GARY IS HAPPY NOW
. . . big plans in stereo
Wednesday Jan. 15, 2014
Walking forward toward inevitable demise should cause us to walk as slowly as we can, should it not?
Avoiding inevitable seems a good idea.
Avoid pain, avoid trouble, avoid, disaster, avoid death.
Worth avoiding or at least delaying.
And when we do that avoiding and delaying are we coping with reality or coping with an illusion of it?
When reality is hard to take, do we artificially construct a less severe view, see the danger as less – not because it is less, but because we feel we can cope with that, manage that?
Time neither hesitates or speeds up.
Which begs this question for me, perhaps for others too: how much time are we wasting chasing things that will never happen vis-à-vis how much time we are making sure we taste, feel and listen to every moment?
The other day CM pointed me to a Dan Gilbert TED Talk (21 minutes) which debunks some assumptions about happiness and explains better for me, why it is Gary is happy now.

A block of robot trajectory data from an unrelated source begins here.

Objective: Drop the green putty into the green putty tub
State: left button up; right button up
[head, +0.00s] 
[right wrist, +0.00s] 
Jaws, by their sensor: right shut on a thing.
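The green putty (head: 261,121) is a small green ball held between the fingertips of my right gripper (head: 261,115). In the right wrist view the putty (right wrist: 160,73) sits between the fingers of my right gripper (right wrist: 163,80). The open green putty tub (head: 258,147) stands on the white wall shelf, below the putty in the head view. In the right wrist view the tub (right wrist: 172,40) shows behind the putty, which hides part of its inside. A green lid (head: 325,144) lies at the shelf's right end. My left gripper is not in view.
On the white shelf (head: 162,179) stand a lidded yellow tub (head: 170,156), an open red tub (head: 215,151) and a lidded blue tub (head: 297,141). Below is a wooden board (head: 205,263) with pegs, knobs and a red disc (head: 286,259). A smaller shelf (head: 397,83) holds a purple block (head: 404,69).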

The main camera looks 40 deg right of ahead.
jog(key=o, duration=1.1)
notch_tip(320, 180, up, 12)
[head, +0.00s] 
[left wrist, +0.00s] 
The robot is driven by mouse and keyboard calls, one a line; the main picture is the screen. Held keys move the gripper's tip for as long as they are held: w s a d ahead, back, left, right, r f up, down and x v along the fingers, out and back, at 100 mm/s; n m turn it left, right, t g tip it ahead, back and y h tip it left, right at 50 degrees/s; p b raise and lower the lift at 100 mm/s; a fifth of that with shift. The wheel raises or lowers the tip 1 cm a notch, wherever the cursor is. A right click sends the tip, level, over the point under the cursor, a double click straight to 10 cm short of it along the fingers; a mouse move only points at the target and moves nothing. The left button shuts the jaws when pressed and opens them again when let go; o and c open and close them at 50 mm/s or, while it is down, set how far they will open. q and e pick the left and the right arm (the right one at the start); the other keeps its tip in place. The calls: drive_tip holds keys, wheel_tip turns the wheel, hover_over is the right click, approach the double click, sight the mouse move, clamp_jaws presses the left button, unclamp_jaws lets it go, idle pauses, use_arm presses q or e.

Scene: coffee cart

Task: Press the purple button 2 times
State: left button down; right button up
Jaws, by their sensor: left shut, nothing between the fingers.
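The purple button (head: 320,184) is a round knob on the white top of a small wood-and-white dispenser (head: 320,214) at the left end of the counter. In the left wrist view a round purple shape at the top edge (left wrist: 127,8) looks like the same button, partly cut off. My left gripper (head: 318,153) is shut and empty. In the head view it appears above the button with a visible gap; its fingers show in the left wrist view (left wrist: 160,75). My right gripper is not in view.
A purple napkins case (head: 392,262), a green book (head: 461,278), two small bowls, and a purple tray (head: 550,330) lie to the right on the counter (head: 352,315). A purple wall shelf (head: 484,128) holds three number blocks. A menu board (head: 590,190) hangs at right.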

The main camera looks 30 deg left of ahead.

And why he was happy in September.
And why he was happy in December.
And why he’ll be happy each frightening tomorrow that arrives.
Solve or suffer. Cope, or lose hope?
I’ve been wrestling as one often does late at night. Or was it already early morning? In any case, clock was striking 4. Sleep wasn’t in the cards.
Awake while everyone else sleeps is not the same as thinking while others doze, but more a challenge of can I think clearly at all?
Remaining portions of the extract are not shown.